(begin)

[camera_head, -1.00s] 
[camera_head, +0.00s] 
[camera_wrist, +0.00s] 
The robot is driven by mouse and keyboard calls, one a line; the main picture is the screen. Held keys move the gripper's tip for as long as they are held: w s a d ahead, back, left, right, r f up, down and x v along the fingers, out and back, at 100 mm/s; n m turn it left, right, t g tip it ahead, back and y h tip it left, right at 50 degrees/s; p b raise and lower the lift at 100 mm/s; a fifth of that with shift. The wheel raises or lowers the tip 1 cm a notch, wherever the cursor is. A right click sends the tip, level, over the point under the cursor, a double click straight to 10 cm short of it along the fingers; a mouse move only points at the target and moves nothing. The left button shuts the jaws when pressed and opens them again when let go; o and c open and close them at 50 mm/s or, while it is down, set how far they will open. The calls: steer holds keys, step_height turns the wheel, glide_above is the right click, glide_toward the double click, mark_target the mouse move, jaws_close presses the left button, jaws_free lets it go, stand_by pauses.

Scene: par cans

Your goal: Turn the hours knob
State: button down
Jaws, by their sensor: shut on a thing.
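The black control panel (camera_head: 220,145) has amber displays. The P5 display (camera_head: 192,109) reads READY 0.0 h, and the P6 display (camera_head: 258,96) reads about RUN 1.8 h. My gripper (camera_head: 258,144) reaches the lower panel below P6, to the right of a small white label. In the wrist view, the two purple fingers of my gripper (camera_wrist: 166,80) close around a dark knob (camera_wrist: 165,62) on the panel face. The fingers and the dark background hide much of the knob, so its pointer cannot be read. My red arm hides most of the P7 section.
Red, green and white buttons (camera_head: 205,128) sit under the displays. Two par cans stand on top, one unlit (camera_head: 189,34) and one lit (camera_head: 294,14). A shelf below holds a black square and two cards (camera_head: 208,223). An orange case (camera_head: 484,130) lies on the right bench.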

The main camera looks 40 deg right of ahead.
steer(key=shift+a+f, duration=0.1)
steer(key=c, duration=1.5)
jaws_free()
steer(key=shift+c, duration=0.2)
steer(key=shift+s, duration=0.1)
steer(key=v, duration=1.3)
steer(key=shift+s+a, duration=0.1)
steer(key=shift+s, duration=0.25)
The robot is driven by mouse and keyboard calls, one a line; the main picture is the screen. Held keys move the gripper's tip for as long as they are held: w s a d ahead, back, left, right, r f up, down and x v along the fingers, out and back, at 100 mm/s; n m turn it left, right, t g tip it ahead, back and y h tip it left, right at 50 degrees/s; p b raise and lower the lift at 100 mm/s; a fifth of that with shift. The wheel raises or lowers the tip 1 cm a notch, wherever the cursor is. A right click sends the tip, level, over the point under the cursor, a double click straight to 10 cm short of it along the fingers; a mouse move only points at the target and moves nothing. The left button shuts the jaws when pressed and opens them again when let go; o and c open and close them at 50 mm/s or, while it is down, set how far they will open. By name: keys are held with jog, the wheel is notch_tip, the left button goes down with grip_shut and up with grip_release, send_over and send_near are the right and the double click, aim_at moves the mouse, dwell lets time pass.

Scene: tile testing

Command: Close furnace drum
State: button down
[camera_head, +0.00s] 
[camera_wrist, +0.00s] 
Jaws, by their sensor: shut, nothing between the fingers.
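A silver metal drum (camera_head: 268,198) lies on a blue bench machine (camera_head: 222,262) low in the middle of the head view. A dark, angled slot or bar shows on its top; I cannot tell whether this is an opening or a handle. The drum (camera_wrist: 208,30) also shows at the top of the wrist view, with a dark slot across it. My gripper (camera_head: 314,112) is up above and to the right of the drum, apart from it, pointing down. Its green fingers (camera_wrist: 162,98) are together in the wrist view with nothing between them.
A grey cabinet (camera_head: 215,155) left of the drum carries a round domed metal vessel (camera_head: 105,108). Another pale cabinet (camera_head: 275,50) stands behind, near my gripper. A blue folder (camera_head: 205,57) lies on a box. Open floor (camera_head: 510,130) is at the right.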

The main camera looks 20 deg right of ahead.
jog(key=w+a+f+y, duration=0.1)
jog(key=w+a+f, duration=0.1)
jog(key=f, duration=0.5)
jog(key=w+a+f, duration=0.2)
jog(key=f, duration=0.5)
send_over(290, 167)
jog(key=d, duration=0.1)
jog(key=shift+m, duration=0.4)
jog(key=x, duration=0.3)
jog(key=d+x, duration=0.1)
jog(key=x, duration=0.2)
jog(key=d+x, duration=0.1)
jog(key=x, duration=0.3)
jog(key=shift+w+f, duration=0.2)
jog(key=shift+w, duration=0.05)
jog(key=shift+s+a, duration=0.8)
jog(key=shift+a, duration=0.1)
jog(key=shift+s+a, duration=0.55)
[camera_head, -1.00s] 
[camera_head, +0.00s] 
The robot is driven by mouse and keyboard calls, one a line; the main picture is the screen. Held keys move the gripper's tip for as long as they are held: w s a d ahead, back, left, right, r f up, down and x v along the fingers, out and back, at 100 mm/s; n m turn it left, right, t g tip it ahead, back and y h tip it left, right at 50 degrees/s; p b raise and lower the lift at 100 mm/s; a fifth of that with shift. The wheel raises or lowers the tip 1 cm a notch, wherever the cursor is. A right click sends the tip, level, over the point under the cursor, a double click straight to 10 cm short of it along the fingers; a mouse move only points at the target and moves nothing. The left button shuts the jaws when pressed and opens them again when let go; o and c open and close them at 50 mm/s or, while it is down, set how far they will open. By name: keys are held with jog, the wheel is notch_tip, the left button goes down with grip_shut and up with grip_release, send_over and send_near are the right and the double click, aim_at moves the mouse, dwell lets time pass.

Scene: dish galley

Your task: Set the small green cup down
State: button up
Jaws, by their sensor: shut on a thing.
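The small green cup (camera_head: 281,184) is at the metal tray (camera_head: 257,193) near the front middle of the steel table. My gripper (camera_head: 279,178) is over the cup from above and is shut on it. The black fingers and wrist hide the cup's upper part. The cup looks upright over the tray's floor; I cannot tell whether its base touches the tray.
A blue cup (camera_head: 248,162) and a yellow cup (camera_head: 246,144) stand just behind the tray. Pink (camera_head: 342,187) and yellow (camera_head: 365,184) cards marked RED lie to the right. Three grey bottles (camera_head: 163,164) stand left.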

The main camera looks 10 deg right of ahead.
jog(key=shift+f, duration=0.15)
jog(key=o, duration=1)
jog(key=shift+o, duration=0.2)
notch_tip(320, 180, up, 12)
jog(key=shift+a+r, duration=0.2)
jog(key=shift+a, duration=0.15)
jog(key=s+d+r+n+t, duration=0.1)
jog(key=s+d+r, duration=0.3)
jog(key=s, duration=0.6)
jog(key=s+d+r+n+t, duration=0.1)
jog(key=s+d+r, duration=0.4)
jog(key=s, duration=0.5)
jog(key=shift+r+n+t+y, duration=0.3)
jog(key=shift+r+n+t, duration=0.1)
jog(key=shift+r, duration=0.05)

(end)

What to work on: Using the material above, gather every line that includes "Your".

Task answer:
Your goal: Turn the hours knob
Your task: Set the small green cup down

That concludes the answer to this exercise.